The conclusions in the Galic trial are not binding on the judges in the Milosevic trial. Here, as there, the judges will have to make a thorough review and analysis of all evidence submitted -- by both the Prosecution and Defence -- before making up their own minds. The question remains whether the matter will ever be finally resolved.

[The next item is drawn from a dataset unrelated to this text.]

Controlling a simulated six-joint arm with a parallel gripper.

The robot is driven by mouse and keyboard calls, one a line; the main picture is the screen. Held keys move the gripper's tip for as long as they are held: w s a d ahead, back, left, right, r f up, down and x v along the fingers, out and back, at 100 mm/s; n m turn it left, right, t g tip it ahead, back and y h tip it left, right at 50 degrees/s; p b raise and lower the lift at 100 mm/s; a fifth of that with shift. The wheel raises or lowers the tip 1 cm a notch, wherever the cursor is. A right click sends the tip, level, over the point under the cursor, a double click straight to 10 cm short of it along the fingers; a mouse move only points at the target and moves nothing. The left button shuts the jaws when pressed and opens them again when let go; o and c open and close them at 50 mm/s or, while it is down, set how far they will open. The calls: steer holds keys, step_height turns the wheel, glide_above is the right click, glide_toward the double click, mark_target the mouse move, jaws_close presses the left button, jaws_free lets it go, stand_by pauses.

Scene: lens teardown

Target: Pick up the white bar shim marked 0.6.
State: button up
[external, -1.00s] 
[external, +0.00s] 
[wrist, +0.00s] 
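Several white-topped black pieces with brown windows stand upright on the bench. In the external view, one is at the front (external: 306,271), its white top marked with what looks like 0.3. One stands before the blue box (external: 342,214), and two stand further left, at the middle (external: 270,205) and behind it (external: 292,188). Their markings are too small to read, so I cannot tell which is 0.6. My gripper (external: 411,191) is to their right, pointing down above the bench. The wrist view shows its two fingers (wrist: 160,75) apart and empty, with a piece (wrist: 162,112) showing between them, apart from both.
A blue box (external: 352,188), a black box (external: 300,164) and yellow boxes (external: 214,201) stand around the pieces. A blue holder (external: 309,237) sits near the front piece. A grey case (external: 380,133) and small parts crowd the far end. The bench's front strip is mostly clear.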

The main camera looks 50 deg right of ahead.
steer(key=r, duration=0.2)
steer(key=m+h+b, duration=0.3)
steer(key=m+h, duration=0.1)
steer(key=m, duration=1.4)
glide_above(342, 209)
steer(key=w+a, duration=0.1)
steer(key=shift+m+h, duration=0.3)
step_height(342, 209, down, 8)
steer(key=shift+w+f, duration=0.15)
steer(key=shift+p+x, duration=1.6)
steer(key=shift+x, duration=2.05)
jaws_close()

Mr. Zecevic also provided expert testimony that the source of significant quantities and types of ammunition used by the VRS against the citizens of Sarajevo came from Serbia. His conclusion was based on an analysis of unexploded ordnance in Sarajevo. The Prosecution produced numerous documents, showing that Mr. Zecevic's former factory, military production enterprises in Serbia, the JNA/VJ and the VRS/RS took over and adapted the former federal Yugoslav military production network. Under it, as a number of the documents showed, Serbia and the JNA and its successor the VJ supplied weapons, ammunition and needed raw materials to the Bosnian Serbs. This practice violated the UN arms embargo. And, as Mr. Zecevic told the Court, "[I]t means that the country [Serbia/FRY - Federal Republic of Yugoslavia] was directly taking part in the killing of people who were unarmed," i.e. the citizens of Sarajevo where the unexploded ordnance was found. The documents, together with Mr. Zecevic's testimony, add yet more corroboration that Serbia was supporting the war by the RS against the Government of Bosnia-Herzegovina.

The Prosecution has long since succeeded in establishing that Serbia supplied the Bosnian Serbs with significant quantities of weapons and military equipment without which they could not have waged war. Milosevic faces a formidable task to discredit this evidence.